The government is clearly banking on the idea that the period of detention is so short under the Commonwealth legislation that this is all academic, particularly when the detention is "preventative" rather than "punitive", and giving the reasons for detention might be prejudicial to national security. The government may be relying on the fact that in the context of pre-trial detention, guidelines of a couple of days have been suggested in relation to bringing someone "promptly" before a court for the purposes of Article 9(3), while a few weeks has been suggested as a guideline for a "decision without delay" by a court for the purposes of Article 9(4).21 However, there are cases where as little as four days detention has been found to violate Article 9(3)22 and 6 days to violate Article 9(4),23 which could be well be possible time-frames under the current bill and state counterparts. Joseph, Castan and Schultz note the case of Hammel v Madagascar in which "incommunicado detention for three days, during which time it was impossible for the author to access a court to challenge his detention, was held to breach article 9(4)."24

In any event, I would suggest that the issue may be more complex. Firstly, the Committee has said that these matters need to be determined on a case by case basis. Moreover, it is not just the length of the detention that determines whether or not it is arbitrary. Detention for as short a time as one day is capable of being arbitrary. This is a point which successive Australian governments have stubbornly refused to acknowledge in the context of immigration detention.
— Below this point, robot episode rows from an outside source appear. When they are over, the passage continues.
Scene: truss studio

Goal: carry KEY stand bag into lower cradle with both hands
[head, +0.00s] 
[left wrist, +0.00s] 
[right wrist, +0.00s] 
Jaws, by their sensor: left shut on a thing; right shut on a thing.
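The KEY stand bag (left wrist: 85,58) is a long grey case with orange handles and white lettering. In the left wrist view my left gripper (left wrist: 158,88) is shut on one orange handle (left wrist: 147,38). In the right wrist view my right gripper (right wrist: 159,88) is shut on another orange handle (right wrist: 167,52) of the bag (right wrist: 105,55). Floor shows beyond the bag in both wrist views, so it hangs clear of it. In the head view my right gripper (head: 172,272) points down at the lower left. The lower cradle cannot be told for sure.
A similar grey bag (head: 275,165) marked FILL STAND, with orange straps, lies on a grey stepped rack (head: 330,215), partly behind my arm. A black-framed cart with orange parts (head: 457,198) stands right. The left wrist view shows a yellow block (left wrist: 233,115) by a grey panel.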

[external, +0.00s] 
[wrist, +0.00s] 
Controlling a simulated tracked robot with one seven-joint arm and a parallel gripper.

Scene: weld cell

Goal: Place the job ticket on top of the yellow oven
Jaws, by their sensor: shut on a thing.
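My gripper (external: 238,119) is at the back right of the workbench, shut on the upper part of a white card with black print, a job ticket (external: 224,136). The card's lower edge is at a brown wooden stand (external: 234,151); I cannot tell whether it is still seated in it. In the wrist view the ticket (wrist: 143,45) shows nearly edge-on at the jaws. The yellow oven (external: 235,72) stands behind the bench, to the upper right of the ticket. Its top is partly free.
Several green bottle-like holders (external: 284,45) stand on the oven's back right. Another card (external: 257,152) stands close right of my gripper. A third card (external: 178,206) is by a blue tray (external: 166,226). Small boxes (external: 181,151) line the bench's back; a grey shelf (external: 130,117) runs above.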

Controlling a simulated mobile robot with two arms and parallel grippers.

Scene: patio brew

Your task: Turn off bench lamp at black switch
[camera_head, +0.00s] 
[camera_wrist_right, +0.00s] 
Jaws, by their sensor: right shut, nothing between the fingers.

Australia has been found by the Human Rights Committee to have violated both Articles 9(1) and (4) of the ICCPR repeatedly. 25 However, in Australia's formal response to the Committee in the first of these cases, it criticized the Committee for not telling Australia "at what point in time the detention became arbitrary."26 Whether preventative detention for a very short period is arbitrary will depend on whether, in the particular circumstances, the detention is necessary and proportionate to meet a rational objective. To ensure that this is the case, the courts are meant to act as a safeguard when the person is placed in detention, not some time after the period of detention is over. Moreover, in order to determine whether or not detention is justified, the Courts will need to know the reasons, as will the parties, and the Committee's General Comment clearly confirms that reasons must be given as stated in Article 9(2) of the Covenant, even in the context of preventative detention for security purposes.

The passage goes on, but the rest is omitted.